▶ **DESCRIPTION OF THE TASK**:
Please copy every line of the records below that holds the word "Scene".

▶ **RECORDS FOR THIS TASK**:
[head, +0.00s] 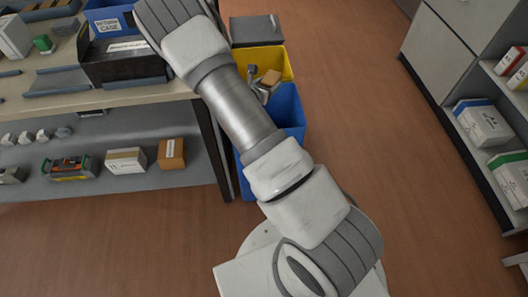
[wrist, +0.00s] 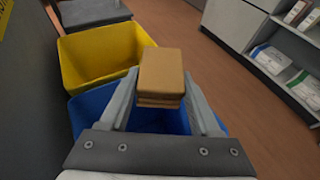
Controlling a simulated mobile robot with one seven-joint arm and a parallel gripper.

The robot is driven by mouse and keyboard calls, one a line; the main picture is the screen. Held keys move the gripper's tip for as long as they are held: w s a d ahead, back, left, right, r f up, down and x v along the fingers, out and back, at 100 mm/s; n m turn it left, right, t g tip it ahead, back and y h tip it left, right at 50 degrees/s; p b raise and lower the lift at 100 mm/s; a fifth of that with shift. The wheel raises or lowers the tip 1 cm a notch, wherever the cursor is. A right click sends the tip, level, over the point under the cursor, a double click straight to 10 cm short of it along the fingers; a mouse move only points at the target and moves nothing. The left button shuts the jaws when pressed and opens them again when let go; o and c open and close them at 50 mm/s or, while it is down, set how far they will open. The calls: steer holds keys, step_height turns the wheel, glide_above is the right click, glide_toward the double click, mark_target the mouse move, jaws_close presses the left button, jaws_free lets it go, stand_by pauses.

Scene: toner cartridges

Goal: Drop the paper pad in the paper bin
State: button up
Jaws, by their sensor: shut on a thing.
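My gripper (wrist: 160,92) is shut on the paper pad (wrist: 162,72), a tan-brown block with layered edges, in the wrist view. The pad also shows in the head view (head: 271,78), held near the yellow bin. A blue bin (wrist: 90,108) lies below the gripper and pad in the wrist view; in the head view it (head: 290,108) is partly hidden by my arm. A yellow bin (wrist: 100,52) stands just beyond the blue one. I cannot tell from a label which bin is for paper.
A grey bin (head: 257,30) stands beyond the yellow one. A workbench (head: 130,97) with trays, a blue return case (head: 110,18) and shelf boxes is at left. Shelves (head: 480,120) with boxed goods are at right. The wooden floor between is clear.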

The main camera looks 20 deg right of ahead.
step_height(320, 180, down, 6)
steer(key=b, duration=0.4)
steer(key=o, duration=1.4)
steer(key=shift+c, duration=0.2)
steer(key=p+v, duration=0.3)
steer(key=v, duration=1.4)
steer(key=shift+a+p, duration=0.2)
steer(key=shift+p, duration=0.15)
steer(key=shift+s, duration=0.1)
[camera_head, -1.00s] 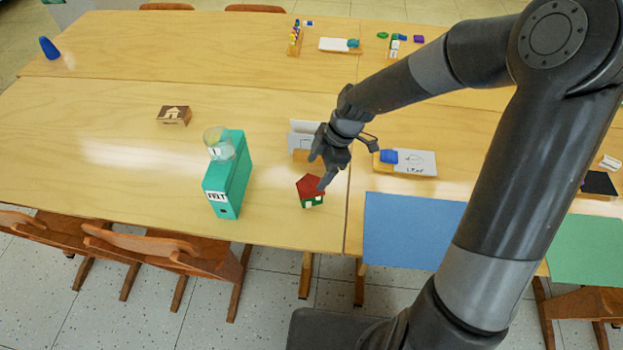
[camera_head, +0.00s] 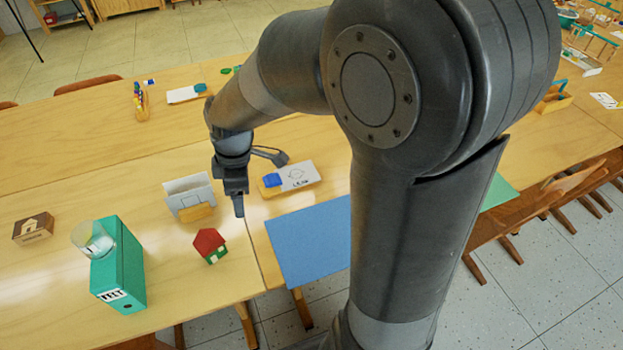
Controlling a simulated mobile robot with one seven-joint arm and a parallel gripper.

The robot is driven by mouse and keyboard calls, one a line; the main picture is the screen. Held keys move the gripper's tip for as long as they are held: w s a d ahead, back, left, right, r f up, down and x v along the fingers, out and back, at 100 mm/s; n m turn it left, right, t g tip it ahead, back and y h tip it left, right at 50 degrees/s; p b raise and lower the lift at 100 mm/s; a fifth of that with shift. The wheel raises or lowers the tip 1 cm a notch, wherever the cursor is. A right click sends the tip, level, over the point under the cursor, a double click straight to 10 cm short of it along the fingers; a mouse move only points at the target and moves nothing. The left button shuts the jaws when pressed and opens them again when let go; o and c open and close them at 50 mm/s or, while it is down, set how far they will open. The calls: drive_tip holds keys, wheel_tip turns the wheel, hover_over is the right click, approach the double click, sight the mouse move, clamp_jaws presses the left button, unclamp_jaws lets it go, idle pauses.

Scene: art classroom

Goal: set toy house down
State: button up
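The toy house (camera_head: 209,246) has a red roof and green and white walls. It stands on the wooden table (camera_head: 185,290) near the front edge, left of the blue sheet. My gripper (camera_head: 229,202) hangs above the table, up and to the right of the house in the picture, with a visible gap between them. Its fingers point down and look spread, with nothing between them. My arm covers much of the middle and right of the view.
A teal FELT box (camera_head: 118,265) with a clear jar (camera_head: 91,238) stands left of the house. A wooden house block (camera_head: 33,228) is farther left. A card holder (camera_head: 189,196) and a LEAF card (camera_head: 297,176) lie close to my gripper. A blue sheet (camera_head: 305,243) lies to the right.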

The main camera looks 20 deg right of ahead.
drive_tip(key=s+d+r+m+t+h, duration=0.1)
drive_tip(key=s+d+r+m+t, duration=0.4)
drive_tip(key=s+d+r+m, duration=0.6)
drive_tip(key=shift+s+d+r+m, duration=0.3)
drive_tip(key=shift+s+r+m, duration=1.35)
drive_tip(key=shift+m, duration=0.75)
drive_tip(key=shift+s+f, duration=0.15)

▶ **FULL ANSWER**:
Scene: toner cartridges
Scene: art classroom

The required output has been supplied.